> Your task
Comb the records below for the string "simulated" and copy each line where it turns up.
__________________________________________________
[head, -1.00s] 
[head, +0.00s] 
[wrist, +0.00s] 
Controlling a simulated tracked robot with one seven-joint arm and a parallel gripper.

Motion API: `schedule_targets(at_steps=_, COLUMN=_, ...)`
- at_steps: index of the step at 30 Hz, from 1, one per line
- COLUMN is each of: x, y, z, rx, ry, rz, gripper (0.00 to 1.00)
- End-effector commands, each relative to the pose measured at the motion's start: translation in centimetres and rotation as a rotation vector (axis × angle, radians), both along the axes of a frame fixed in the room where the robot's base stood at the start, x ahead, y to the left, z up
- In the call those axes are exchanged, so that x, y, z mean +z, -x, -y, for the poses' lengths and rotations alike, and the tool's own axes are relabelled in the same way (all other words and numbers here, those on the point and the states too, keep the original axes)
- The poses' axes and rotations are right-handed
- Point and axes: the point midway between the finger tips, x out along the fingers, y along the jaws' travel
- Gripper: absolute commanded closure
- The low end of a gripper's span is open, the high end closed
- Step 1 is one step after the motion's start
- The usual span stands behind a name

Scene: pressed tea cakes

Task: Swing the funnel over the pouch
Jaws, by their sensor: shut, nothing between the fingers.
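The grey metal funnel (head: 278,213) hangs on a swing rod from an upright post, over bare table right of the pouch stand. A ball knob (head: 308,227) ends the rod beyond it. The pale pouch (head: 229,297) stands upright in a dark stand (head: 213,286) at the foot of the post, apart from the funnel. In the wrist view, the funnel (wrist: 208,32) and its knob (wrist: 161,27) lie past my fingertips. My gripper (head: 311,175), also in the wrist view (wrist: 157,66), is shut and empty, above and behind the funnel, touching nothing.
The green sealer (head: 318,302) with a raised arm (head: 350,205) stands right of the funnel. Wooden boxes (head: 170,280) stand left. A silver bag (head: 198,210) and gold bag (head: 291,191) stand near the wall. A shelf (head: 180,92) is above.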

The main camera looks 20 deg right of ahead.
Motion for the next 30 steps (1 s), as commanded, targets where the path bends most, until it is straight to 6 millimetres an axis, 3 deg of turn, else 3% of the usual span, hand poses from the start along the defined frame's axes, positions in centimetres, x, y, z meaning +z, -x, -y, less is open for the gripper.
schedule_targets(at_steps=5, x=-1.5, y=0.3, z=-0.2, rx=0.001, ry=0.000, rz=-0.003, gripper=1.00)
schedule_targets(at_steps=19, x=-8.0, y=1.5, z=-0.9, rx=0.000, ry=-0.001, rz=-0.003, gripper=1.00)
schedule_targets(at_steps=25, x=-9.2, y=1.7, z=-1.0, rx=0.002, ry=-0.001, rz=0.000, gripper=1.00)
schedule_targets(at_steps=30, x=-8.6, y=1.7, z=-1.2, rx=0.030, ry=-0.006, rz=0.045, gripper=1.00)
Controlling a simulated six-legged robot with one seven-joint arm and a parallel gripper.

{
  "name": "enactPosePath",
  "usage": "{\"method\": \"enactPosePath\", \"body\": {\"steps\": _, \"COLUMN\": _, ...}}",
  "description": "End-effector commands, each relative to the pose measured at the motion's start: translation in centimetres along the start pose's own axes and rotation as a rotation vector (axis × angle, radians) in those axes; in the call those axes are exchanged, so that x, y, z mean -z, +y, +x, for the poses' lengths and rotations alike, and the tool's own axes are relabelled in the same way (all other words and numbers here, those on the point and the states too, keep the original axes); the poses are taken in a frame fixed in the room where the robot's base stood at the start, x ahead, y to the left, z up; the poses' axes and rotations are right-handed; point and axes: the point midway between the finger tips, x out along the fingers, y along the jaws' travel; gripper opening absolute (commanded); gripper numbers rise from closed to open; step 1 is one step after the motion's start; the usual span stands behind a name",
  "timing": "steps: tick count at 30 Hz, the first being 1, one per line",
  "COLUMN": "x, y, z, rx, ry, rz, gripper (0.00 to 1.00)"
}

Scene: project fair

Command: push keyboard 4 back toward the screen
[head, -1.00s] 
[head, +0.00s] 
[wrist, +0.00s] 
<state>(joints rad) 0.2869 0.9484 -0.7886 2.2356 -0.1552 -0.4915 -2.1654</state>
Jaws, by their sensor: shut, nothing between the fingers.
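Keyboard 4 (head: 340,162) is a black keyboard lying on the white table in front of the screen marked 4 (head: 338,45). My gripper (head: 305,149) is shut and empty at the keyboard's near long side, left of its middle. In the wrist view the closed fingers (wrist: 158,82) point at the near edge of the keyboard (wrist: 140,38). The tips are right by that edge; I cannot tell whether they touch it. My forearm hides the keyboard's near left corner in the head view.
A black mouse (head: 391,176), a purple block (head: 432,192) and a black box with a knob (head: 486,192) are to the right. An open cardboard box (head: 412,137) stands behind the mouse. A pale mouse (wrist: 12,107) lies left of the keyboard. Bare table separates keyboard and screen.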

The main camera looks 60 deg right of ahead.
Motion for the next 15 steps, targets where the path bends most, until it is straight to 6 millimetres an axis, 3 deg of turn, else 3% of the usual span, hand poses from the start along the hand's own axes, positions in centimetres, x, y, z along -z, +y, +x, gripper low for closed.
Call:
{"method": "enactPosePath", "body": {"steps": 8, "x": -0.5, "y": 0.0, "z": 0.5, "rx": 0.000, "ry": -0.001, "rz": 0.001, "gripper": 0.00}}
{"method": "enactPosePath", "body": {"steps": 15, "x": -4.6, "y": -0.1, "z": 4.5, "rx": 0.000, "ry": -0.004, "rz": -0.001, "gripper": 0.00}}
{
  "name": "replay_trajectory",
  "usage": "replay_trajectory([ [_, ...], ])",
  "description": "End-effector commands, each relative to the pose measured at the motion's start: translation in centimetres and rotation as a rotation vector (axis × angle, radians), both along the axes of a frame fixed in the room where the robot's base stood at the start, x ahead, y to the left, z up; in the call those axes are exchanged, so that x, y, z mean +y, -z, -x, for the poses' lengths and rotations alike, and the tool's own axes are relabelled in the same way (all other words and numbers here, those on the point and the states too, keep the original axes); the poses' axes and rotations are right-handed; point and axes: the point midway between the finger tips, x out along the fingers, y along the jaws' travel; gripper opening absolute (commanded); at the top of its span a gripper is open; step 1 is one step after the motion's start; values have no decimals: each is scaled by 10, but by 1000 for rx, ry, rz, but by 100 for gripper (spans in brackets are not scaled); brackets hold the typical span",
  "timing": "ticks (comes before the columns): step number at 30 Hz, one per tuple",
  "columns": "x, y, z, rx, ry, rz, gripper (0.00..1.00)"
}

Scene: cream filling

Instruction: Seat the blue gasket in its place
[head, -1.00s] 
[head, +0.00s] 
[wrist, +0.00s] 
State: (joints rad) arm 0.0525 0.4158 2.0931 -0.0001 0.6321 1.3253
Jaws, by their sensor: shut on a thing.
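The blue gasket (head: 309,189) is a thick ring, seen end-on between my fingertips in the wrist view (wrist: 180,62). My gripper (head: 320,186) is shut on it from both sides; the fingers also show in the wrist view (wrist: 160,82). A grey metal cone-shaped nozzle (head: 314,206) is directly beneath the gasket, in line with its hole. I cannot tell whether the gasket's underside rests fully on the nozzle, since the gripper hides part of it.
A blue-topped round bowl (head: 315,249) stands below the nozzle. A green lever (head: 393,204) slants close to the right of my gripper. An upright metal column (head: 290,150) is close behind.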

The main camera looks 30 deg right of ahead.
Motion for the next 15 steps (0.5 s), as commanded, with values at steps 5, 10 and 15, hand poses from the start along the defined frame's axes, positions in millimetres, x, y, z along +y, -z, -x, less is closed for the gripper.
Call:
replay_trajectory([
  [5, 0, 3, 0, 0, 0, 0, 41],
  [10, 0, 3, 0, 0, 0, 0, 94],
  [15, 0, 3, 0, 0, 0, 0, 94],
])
__________________________________________________
> Task answer
Controlling a simulated tracked robot with one seven-joint arm and a parallel gripper.
Controlling a simulated six-legged robot with one seven-joint arm and a parallel gripper.

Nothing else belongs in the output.